§ DATA EXTRACT
· · · ·

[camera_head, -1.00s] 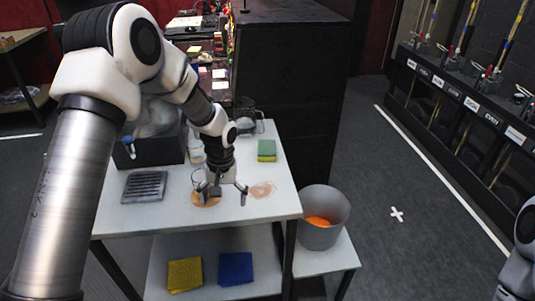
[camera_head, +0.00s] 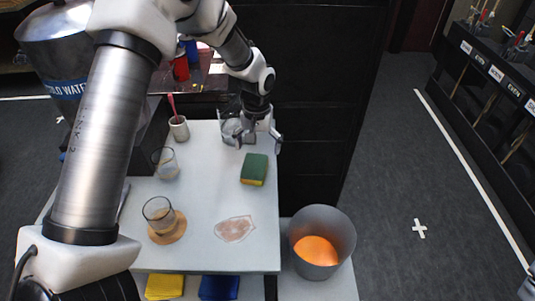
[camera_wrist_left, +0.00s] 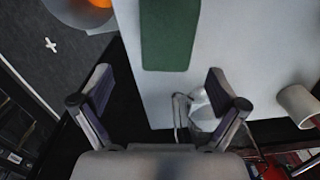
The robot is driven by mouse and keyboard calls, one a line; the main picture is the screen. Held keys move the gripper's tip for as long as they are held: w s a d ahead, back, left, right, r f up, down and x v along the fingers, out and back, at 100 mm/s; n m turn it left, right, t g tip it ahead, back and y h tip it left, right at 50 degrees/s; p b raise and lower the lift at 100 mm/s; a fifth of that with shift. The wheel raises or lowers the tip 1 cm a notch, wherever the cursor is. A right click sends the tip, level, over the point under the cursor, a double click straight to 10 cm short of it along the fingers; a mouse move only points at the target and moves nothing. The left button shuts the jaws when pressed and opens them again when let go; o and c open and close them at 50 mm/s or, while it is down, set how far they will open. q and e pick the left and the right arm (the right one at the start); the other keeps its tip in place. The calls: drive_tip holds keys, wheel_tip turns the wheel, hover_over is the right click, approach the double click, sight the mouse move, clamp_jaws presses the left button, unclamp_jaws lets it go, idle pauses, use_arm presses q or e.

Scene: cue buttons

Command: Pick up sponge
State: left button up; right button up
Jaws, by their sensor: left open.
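The sponge (camera_head: 255,169), green on top with a yellow lower layer, lies on the white table (camera_head: 205,225) near its right edge. My left gripper (camera_head: 259,139) is open and empty, above the back of the table just behind the sponge. In the left wrist view, the green sponge (camera_wrist_left: 169,32) lies beyond the spread fingers (camera_wrist_left: 158,90), apart from them.
A glass pitcher (camera_head: 231,127) stands close beside my left gripper. A cup with a red-handled item (camera_head: 179,128) and two glasses (camera_head: 159,214) (camera_head: 168,165) stand left. A brown stain (camera_head: 235,229) marks the front. A grey bucket (camera_head: 342,234) stands right, below.

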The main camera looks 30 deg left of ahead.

· · · ·

§ WHAT YOU ARE ASKED TO DO
From the line with "Command: Pick up sponge" to the last line of the material, give every line again exactly, and only those lines.

§ EXERCISE OUTPUT
Command: Pick up sponge
State: left button up; right button up
Jaws, by their sensor: left open.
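The sponge (camera_head: 255,169), green on top with a yellow lower layer, lies on the white table (camera_head: 205,225) near its right edge. My left gripper (camera_head: 259,139) is open and empty, above the back of the table just behind the sponge. In the left wrist view, the green sponge (camera_wrist_left: 169,32) lies beyond the spread fingers (camera_wrist_left: 158,90), apart from them.
A glass pitcher (camera_head: 231,127) stands close beside my left gripper. A cup with a red-handled item (camera_head: 179,128) and two glasses (camera_head: 159,214) (camera_head: 168,165) stand left. A brown stain (camera_head: 235,229) marks the front. A grey bucket (camera_head: 342,234) stands right, below.

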The main camera looks 30 deg left of ahead.

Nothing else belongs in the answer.